> WHAT YOU NEED TO DO: Nothing should be left out: output all of the entries exactly.

> LISTED ENTRIES:
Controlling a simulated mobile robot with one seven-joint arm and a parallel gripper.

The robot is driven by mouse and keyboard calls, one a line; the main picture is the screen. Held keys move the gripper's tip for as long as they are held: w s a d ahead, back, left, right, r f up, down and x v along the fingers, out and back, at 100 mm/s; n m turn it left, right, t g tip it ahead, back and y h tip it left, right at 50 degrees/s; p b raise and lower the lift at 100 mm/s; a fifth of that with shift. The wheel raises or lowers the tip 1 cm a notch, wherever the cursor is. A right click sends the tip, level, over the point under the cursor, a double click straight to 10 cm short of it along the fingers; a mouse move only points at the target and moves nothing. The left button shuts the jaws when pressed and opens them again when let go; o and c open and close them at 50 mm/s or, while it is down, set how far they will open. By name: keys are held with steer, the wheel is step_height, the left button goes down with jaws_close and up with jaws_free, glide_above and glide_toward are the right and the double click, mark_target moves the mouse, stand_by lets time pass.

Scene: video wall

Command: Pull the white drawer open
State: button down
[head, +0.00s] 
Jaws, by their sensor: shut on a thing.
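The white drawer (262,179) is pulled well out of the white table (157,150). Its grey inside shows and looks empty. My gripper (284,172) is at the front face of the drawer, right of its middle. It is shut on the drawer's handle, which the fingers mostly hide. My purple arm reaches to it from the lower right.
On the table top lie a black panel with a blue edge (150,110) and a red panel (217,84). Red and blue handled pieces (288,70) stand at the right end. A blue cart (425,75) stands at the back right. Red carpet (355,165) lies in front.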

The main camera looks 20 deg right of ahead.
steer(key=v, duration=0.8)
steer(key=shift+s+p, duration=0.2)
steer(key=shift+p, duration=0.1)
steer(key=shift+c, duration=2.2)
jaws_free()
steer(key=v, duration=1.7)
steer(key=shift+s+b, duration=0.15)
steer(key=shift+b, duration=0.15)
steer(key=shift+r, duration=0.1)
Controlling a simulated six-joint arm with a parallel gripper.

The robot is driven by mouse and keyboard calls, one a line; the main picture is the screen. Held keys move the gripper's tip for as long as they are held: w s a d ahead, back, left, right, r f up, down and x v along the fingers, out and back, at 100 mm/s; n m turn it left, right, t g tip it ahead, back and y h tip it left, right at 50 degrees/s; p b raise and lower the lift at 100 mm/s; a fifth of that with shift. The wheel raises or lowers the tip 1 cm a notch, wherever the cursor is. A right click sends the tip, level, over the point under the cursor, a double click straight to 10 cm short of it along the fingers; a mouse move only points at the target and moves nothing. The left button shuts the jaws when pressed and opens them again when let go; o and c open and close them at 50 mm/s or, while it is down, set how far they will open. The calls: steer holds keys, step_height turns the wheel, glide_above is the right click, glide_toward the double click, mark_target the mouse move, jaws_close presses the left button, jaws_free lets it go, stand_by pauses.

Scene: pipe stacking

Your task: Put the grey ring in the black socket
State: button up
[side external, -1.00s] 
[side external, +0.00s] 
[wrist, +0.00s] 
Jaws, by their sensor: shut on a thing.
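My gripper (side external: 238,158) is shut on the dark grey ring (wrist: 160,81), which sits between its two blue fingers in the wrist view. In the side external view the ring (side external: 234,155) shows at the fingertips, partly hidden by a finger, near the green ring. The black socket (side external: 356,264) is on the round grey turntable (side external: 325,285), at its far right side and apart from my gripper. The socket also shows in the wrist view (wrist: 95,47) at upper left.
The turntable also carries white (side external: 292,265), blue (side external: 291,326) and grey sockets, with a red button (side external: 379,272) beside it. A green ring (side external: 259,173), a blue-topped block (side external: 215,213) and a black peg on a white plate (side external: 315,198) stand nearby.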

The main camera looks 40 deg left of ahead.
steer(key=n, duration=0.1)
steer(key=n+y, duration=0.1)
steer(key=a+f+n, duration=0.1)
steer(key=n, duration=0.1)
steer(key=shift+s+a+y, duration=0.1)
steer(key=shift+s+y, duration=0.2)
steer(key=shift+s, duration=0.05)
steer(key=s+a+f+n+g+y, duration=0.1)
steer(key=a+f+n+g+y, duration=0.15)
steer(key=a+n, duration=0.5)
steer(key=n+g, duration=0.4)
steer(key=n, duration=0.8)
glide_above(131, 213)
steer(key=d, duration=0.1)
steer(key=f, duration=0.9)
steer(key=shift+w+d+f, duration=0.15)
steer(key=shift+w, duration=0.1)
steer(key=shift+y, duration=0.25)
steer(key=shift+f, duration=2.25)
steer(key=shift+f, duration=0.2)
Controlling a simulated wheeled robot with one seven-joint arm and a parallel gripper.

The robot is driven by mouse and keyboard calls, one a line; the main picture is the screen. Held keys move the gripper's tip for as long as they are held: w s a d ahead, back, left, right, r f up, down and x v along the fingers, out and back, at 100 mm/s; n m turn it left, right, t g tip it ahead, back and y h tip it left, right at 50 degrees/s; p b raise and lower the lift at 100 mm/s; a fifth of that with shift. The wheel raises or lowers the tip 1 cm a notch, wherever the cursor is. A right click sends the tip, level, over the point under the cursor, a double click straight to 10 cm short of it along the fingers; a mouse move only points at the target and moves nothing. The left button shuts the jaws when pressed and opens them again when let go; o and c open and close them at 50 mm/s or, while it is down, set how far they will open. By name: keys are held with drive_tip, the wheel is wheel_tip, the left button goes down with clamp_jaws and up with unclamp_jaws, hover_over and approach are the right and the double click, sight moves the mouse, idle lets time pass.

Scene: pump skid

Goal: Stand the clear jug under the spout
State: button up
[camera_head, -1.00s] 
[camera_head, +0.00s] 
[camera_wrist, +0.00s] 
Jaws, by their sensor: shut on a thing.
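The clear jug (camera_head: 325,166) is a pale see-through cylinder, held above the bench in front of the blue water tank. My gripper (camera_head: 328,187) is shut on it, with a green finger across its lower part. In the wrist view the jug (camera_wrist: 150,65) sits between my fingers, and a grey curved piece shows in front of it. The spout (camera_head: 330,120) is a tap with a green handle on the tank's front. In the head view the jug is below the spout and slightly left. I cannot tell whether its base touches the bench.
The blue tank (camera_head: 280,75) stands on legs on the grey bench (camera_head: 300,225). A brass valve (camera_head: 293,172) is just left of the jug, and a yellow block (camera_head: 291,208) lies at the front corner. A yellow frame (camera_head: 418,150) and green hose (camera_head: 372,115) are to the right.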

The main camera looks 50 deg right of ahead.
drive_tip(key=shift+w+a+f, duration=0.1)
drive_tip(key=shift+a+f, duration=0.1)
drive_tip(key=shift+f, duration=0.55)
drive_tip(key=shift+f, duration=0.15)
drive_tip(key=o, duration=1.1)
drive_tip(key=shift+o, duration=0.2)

> OUTPUT OF THE EXERCISE:
Controlling a simulated mobile robot with one seven-joint arm and a parallel gripper.

The robot is driven by mouse and keyboard calls, one a line; the main picture is the screen. Held keys move the gripper's tip for as long as they are held: w s a d ahead, back, left, right, r f up, down and x v along the fingers, out and back, at 100 mm/s; n m turn it left, right, t g tip it ahead, back and y h tip it left, right at 50 degrees/s; p b raise and lower the lift at 100 mm/s; a fifth of that with shift. The wheel raises or lowers the tip 1 cm a notch, wherever the cursor is. A right click sends the tip, level, over the point under the cursor, a double click straight to 10 cm short of it along the fingers; a mouse move only points at the target and moves nothing. The left button shuts the jaws when pressed and opens them again when let go; o and c open and close them at 50 mm/s or, while it is down, set how far they will open. By name: keys are held with steer, the wheel is step_height, the left button goes down with jaws_close and up with jaws_free, glide_above and glide_toward are the right and the double click, mark_target moves the mouse, stand_by lets time pass.

Scene: video wall

Command: Pull the white drawer open
State: button down
[head, +0.00s] 
Jaws, by their sensor: shut on a thing.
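The white drawer (262,179) is pulled well out of the white table (157,150). Its grey inside shows and looks empty. My gripper (284,172) is at the front face of the drawer, right of its middle. It is shut on the drawer's handle, which the fingers mostly hide. My purple arm reaches to it from the lower right.
On the table top lie a black panel with a blue edge (150,110) and a red panel (217,84). Red and blue handled pieces (288,70) stand at the right end. A blue cart (425,75) stands at the back right. Red carpet (355,165) lies in front.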

The main camera looks 20 deg right of ahead.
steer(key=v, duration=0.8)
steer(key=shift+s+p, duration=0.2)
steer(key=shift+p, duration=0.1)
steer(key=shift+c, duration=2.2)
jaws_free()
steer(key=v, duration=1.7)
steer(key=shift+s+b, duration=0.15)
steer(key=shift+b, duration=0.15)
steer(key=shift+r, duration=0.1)
Controlling a simulated six-joint arm with a parallel gripper.

The robot is driven by mouse and keyboard calls, one a line; the main picture is the screen. Held keys move the gripper's tip for as long as they are held: w s a d ahead, back, left, right, r f up, down and x v along the fingers, out and back, at 100 mm/s; n m turn it left, right, t g tip it ahead, back and y h tip it left, right at 50 degrees/s; p b raise and lower the lift at 100 mm/s; a fifth of that with shift. The wheel raises or lowers the tip 1 cm a notch, wherever the cursor is. A right click sends the tip, level, over the point under the cursor, a double click straight to 10 cm short of it along the fingers; a mouse move only points at the target and moves nothing. The left button shuts the jaws when pressed and opens them again when let go; o and c open and close them at 50 mm/s or, while it is down, set how far they will open. The calls: steer holds keys, step_height turns the wheel, glide_above is the right click, glide_toward the double click, mark_target the mouse move, jaws_close presses the left button, jaws_free lets it go, stand_by pauses.

Scene: pipe stacking

Your task: Put the grey ring in the black socket
State: button up
[side external, -1.00s] 
[side external, +0.00s] 
[wrist, +0.00s] 
Jaws, by their sensor: shut on a thing.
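My gripper (side external: 238,158) is shut on the dark grey ring (wrist: 160,81), which sits between its two blue fingers in the wrist view. In the side external view the ring (side external: 234,155) shows at the fingertips, partly hidden by a finger, near the green ring. The black socket (side external: 356,264) is on the round grey turntable (side external: 325,285), at its far right side and apart from my gripper. The socket also shows in the wrist view (wrist: 95,47) at upper left.
The turntable also carries white (side external: 292,265), blue (side external: 291,326) and grey sockets, with a red button (side external: 379,272) beside it. A green ring (side external: 259,173), a blue-topped block (side external: 215,213) and a black peg on a white plate (side external: 315,198) stand nearby.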

The main camera looks 40 deg left of ahead.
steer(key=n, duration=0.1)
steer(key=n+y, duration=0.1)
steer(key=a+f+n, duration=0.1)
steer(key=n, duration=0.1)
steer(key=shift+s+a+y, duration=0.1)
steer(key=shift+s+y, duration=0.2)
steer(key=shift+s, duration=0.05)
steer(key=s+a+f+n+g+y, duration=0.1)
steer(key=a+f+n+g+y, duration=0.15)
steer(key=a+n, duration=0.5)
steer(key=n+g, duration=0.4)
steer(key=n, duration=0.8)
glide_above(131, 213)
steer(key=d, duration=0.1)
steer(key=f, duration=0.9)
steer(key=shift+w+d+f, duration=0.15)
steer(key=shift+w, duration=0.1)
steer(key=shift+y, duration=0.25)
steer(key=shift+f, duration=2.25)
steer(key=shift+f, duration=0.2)
Controlling a simulated wheeled robot with one seven-joint arm and a parallel gripper.

The robot is driven by mouse and keyboard calls, one a line; the main picture is the screen. Held keys move the gripper's tip for as long as they are held: w s a d ahead, back, left, right, r f up, down and x v along the fingers, out and back, at 100 mm/s; n m turn it left, right, t g tip it ahead, back and y h tip it left, right at 50 degrees/s; p b raise and lower the lift at 100 mm/s; a fifth of that with shift. The wheel raises or lowers the tip 1 cm a notch, wherever the cursor is. A right click sends the tip, level, over the point under the cursor, a double click straight to 10 cm short of it along the fingers; a mouse move only points at the target and moves nothing. The left button shuts the jaws when pressed and opens them again when let go; o and c open and close them at 50 mm/s or, while it is down, set how far they will open. By name: keys are held with drive_tip, the wheel is wheel_tip, the left button goes down with clamp_jaws and up with unclamp_jaws, hover_over and approach are the right and the double click, sight moves the mouse, idle lets time pass.

Scene: pump skid

Goal: Stand the clear jug under the spout
State: button up
[camera_head, -1.00s] 
[camera_head, +0.00s] 
[camera_wrist, +0.00s] 
Jaws, by their sensor: shut on a thing.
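The clear jug (camera_head: 325,166) is a pale see-through cylinder, held above the bench in front of the blue water tank. My gripper (camera_head: 328,187) is shut on it, with a green finger across its lower part. In the wrist view the jug (camera_wrist: 150,65) sits between my fingers, and a grey curved piece shows in front of it. The spout (camera_head: 330,120) is a tap with a green handle on the tank's front. In the head view the jug is below the spout and slightly left. I cannot tell whether its base touches the bench.
The blue tank (camera_head: 280,75) stands on legs on the grey bench (camera_head: 300,225). A brass valve (camera_head: 293,172) is just left of the jug, and a yellow block (camera_head: 291,208) lies at the front corner. A yellow frame (camera_head: 418,150) and green hose (camera_head: 372,115) are to the right.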

The main camera looks 50 deg right of ahead.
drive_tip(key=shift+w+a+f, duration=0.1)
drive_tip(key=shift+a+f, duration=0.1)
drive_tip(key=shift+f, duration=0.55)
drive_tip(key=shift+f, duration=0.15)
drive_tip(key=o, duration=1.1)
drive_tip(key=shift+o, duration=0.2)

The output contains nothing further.